Do this: Take the material below and extract the lines from the one with "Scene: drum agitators" through the one with "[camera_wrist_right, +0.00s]", word for word, without pictures.
========================================================================
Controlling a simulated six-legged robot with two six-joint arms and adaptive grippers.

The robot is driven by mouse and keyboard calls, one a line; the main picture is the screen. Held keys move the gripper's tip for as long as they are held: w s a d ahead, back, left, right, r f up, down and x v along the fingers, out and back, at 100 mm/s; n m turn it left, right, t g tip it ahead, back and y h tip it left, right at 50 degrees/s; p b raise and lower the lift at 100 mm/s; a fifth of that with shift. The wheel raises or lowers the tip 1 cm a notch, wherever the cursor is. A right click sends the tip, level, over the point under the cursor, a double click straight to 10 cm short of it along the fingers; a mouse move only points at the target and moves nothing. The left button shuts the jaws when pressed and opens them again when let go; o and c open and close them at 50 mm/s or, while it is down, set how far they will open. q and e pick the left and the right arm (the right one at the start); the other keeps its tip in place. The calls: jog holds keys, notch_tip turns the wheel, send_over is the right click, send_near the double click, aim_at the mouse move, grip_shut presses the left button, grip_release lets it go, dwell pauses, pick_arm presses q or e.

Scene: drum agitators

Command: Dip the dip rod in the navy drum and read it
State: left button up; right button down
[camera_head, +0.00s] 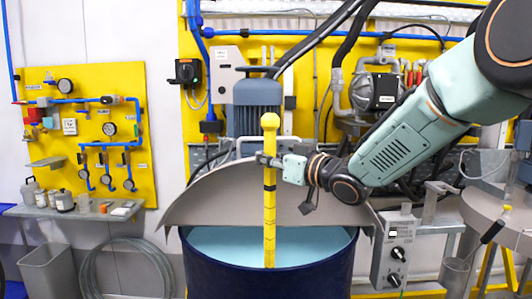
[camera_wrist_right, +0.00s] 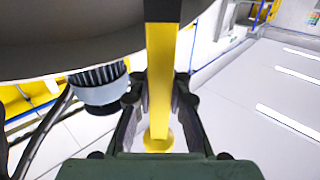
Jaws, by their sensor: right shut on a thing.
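The yellow dip rod (camera_head: 269,222) stands upright, with a round knob on top and dark marks along its lower part. My right gripper (camera_head: 268,160) is shut on it below the knob; the rod also shows between the fingers in the right wrist view (camera_wrist_right: 160,85). The navy drum (camera_head: 225,279) is open, with pale blue inside. The rod's lower part shows against this blue and ends from sight at the front rim. Its tip is hidden, and I cannot tell how deep it reaches. My left gripper is out of view.
A grey half-round lid (camera_head: 215,197) stands raised behind the rod. A motor (camera_head: 257,106) is above it. A control box (camera_head: 397,250) with knobs is right of the drum. A shelf (camera_head: 25,211) with bottles and a hose coil (camera_head: 125,265) are at left.

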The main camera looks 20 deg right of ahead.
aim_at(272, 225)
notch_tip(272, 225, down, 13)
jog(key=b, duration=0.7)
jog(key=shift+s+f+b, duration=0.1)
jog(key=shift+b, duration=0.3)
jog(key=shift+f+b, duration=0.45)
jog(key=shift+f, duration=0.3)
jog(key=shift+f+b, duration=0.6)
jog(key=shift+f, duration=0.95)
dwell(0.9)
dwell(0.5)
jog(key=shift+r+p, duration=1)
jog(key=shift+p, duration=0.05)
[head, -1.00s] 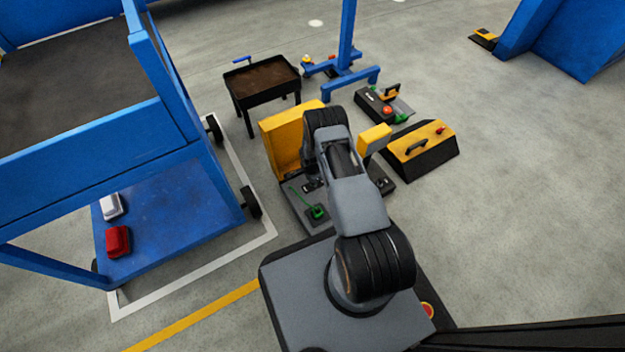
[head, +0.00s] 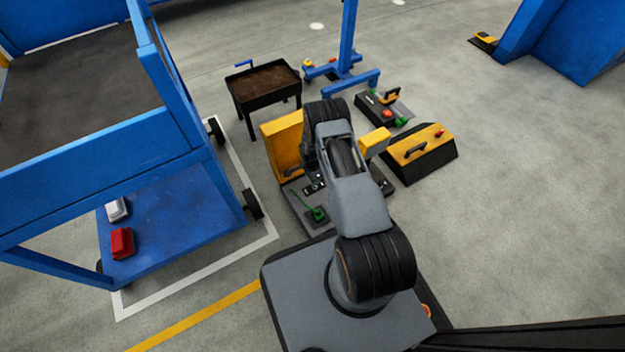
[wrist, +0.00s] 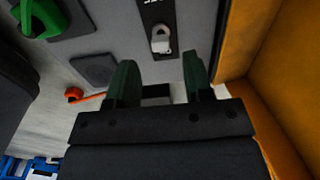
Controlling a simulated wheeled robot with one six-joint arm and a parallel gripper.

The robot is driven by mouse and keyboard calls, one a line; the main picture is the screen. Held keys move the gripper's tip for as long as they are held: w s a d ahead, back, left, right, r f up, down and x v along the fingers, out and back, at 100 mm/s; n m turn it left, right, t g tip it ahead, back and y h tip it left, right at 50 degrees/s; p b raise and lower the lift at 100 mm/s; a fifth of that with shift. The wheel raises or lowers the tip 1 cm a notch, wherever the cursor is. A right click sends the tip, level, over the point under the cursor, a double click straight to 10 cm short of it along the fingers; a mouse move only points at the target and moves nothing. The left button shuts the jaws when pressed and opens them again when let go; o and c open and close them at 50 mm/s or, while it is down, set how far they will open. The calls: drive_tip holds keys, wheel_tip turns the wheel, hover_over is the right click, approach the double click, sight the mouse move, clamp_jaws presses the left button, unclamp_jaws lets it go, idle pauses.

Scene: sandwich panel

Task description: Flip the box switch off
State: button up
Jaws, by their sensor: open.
========================================================================
Exercise solution:
Scene: drum agitators

Command: Dip the dip rod in the navy drum and read it
State: left button up; right button down
[camera_head, +0.00s] 
[camera_wrist_right, +0.00s] 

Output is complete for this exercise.